• _REQUIREMENT_: Print every line of the listing exactly, please.

*-*-*

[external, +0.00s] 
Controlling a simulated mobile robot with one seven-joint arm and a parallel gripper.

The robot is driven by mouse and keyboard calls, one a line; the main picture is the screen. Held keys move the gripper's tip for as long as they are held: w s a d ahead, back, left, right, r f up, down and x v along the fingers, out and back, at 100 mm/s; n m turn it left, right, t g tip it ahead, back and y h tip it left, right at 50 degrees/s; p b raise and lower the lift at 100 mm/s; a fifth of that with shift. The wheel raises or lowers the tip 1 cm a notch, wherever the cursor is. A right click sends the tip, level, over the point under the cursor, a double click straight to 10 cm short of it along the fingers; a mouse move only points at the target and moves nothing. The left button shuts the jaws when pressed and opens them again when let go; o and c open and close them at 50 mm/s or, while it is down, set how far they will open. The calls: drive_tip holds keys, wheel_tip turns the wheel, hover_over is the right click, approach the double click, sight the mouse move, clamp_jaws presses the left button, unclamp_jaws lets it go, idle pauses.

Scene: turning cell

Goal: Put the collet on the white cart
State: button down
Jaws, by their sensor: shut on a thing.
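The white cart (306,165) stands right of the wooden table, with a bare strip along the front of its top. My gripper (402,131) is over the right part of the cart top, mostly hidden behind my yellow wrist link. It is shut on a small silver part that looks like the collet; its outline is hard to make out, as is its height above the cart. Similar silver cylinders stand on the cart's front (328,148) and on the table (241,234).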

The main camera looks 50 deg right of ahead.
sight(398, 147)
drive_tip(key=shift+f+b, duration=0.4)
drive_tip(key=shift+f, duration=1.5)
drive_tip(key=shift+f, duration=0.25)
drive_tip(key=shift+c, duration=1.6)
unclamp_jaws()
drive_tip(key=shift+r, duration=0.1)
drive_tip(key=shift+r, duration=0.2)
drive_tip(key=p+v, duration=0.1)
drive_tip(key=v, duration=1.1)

*-*-*

• _THE ANSWER_:
[external, +0.00s] 
Controlling a simulated mobile robot with one seven-joint arm and a parallel gripper.

The robot is driven by mouse and keyboard calls, one a line; the main picture is the screen. Held keys move the gripper's tip for as long as they are held: w s a d ahead, back, left, right, r f up, down and x v along the fingers, out and back, at 100 mm/s; n m turn it left, right, t g tip it ahead, back and y h tip it left, right at 50 degrees/s; p b raise and lower the lift at 100 mm/s; a fifth of that with shift. The wheel raises or lowers the tip 1 cm a notch, wherever the cursor is. A right click sends the tip, level, over the point under the cursor, a double click straight to 10 cm short of it along the fingers; a mouse move only points at the target and moves nothing. The left button shuts the jaws when pressed and opens them again when let go; o and c open and close them at 50 mm/s or, while it is down, set how far they will open. The calls: drive_tip holds keys, wheel_tip turns the wheel, hover_over is the right click, approach the double click, sight the mouse move, clamp_jaws presses the left button, unclamp_jaws lets it go, idle pauses.

Scene: turning cell

Goal: Put the collet on the white cart
State: button down
Jaws, by their sensor: shut on a thing.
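The white cart (306,165) stands right of the wooden table, with a bare strip along the front of its top. My gripper (402,131) is over the right part of the cart top, mostly hidden behind my yellow wrist link. It is shut on a small silver part that looks like the collet; its outline is hard to make out, as is its height above the cart. Similar silver cylinders stand on the cart's front (328,148) and on the table (241,234).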

The main camera looks 50 deg right of ahead.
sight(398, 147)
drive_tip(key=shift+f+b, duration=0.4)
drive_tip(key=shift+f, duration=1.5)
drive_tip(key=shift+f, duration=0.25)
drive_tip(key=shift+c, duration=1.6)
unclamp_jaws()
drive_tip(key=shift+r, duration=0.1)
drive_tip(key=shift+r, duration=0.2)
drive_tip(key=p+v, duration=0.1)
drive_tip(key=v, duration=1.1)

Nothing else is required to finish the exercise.